Clayton, 19, has been a revelation this season, clocking a personal best time of 10.86 seconds in the semi-finals of the women’s 100m event at the JAAA/Puma National Senior Championships last month. She erased her previous best time of 11.02 seconds, set in the first round of the competition. She went on to finish second in the final with a time of 10.90 seconds, behind her clubmate Shericka Jackson who won the event in 10.84 seconds.
Francis said Clayton has been training consistently this season, and once she remains focused and executes a clean race she will have good fortune.
“I think that Tia is going to run better than she did at the trials,” said Francis. “I expect she will make the final, and at that point it just depends on her execution.”
He says she was not at her best at the national championships but he is hoping she will get it right at the Olympic Games.
“The only question is if she is going to be at her very best,” Francis said. “She was slightly off at the national championships, and I am expecting that this time she will be at her very best — and we will see what will happen as a result.”

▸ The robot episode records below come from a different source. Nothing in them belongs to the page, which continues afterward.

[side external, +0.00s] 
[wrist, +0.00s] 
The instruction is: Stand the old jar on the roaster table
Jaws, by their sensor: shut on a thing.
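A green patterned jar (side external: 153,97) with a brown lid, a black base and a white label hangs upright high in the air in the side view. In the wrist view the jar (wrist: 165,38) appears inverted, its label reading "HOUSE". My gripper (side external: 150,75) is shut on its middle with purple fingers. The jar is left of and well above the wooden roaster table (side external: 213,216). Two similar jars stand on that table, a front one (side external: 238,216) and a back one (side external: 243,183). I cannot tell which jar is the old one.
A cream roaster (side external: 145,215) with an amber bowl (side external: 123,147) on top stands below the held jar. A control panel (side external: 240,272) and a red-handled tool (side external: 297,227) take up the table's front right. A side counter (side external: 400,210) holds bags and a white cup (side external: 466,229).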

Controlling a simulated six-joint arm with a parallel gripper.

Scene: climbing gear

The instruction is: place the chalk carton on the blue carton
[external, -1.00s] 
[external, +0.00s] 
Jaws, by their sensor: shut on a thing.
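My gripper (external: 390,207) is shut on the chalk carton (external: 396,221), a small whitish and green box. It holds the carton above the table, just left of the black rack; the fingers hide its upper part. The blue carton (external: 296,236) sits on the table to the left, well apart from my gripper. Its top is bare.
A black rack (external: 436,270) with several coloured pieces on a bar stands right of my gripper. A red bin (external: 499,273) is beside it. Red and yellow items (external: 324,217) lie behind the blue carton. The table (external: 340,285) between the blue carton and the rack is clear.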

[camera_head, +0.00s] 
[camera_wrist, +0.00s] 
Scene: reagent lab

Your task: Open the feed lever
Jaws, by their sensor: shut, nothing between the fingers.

Francis says Clayton is relatively young in her professional career and is still learning the sport. He said this is in comparison to his former athlete Shelly-Ann Fraser-Pryce, whom he coached to her first Olympic title in 2008 in Beijing, China, when she was 22 years old.
“Tia is young and will be 20 next month,” he said. “At the time that Shelly won, she was relatively mature at 22. It’s all a matter of what Tia wants and how she will approach it, but I do know that we are hoping this time she is going to perform at her best — unlike the trials where she left a tenth or so on the table.”